Blue sky thinking: why we need positive climate novels
Briefly

Nature writing has shifted significantly over the past 25 years, transitioning from a focus on fictional anomalies to an urgent exploration of climate concerns. Early novels lacked a direct imperative to address climate change, and while public awareness existed, it often fragmented across various issues like desertification and greenhouse warming. The 2000s saw a rise in nonfiction that emphatically warned of impending ecological doom, prompting authors to channel these predictions into new narrative forms.

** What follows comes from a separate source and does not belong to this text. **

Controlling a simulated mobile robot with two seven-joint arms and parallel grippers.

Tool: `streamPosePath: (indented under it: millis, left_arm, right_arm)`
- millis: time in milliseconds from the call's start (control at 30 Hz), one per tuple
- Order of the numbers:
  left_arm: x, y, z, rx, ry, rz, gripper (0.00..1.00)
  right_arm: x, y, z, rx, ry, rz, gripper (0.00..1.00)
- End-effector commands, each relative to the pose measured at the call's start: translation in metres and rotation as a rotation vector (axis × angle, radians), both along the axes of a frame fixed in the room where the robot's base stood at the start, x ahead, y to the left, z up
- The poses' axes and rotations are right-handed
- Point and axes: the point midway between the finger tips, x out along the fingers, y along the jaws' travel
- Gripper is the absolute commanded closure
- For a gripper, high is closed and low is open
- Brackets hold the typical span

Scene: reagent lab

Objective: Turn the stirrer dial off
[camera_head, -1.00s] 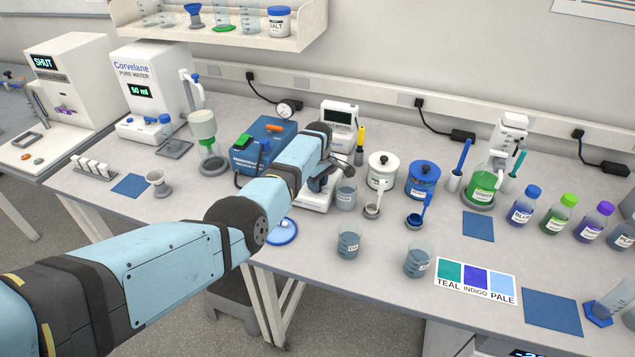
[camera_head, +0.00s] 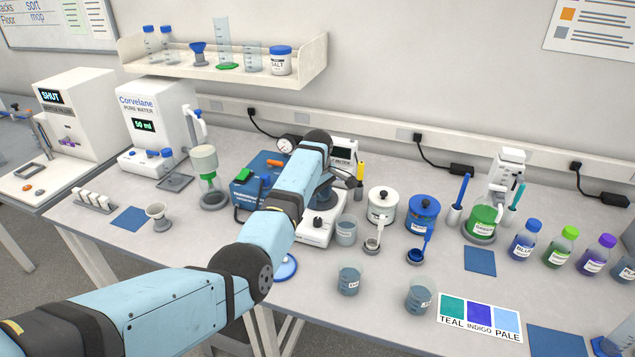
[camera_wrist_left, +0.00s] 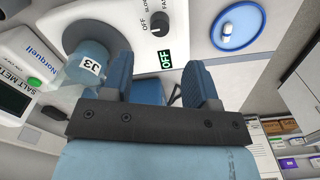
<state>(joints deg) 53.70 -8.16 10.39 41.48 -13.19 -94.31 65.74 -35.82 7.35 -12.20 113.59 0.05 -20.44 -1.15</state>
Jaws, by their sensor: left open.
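The white stirrer (camera_head: 315,230) stands on the bench just right of the blue unit, partly hidden by my left arm. Its black dial (camera_wrist_left: 160,24) shows in the left wrist view, with OFF, SLOW and FAST printed around it. I cannot clearly tell where the dial points. My left gripper (camera_wrist_left: 160,80) is open and empty, its two blue fingers apart and below the dial in that picture. In the head view the fingertips are hard to make out beside the arm. My right gripper is not in view.
A beaker labelled J3 (camera_wrist_left: 90,68) is close to the left finger in the wrist view. In the head view a beaker (camera_head: 346,231), a white jar (camera_head: 382,206) and a blue jar (camera_head: 421,215) stand right of the stirrer. A blue round dish (camera_head: 286,267) lies in front.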

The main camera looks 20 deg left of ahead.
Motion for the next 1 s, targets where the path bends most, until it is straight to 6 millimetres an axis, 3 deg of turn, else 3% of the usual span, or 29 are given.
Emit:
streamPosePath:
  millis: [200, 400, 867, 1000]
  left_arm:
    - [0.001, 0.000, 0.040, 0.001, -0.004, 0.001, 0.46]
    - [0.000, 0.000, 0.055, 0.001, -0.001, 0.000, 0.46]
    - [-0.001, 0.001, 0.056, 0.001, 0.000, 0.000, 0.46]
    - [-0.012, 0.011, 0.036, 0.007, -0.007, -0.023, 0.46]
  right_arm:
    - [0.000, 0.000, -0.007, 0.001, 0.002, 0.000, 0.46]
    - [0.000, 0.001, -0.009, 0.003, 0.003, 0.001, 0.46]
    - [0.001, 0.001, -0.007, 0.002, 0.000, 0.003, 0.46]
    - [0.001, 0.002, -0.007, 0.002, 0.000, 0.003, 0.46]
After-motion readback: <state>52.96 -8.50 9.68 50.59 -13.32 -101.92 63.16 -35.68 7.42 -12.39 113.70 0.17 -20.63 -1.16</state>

Works like The Carhullan Army imagined dire futures, reflecting an increased societal urgency around environmental topics.

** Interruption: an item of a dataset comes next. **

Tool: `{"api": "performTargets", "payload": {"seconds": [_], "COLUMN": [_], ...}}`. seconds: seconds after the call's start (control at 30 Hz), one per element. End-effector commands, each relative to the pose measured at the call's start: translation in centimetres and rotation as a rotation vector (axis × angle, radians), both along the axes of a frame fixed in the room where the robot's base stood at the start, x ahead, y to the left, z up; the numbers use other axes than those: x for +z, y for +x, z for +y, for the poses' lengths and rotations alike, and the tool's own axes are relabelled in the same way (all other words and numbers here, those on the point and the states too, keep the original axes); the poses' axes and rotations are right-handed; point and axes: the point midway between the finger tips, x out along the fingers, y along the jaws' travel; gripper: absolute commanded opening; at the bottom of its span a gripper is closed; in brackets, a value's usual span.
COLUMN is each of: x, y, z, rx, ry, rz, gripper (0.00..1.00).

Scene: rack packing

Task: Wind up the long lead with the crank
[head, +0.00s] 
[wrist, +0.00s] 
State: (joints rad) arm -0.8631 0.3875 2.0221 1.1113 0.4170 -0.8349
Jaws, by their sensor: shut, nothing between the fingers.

Nearly a quarter of a century ago when I published my first novel, Haweswater, about the impact of dam-building in north-west England, nature writing felt quite different, at least for me. Several landmark novels about climate apocalypse and survivalism had been published, including Z for Zachariah by Robert C O'Brien and The Death of Grass by John Christopher, but there was no imperative to write about such things.
In the 2000s, while the scientific data was righting itself from hacks and attacks, a whole spate of alarming nonfiction books arrived, forecasting the devastating effect of global temperature rises, mass extinctions, and the chaotic world that would occur if our trajectory of fossil fuel consumption, industrial farming, deforestation and the like wasn't altered.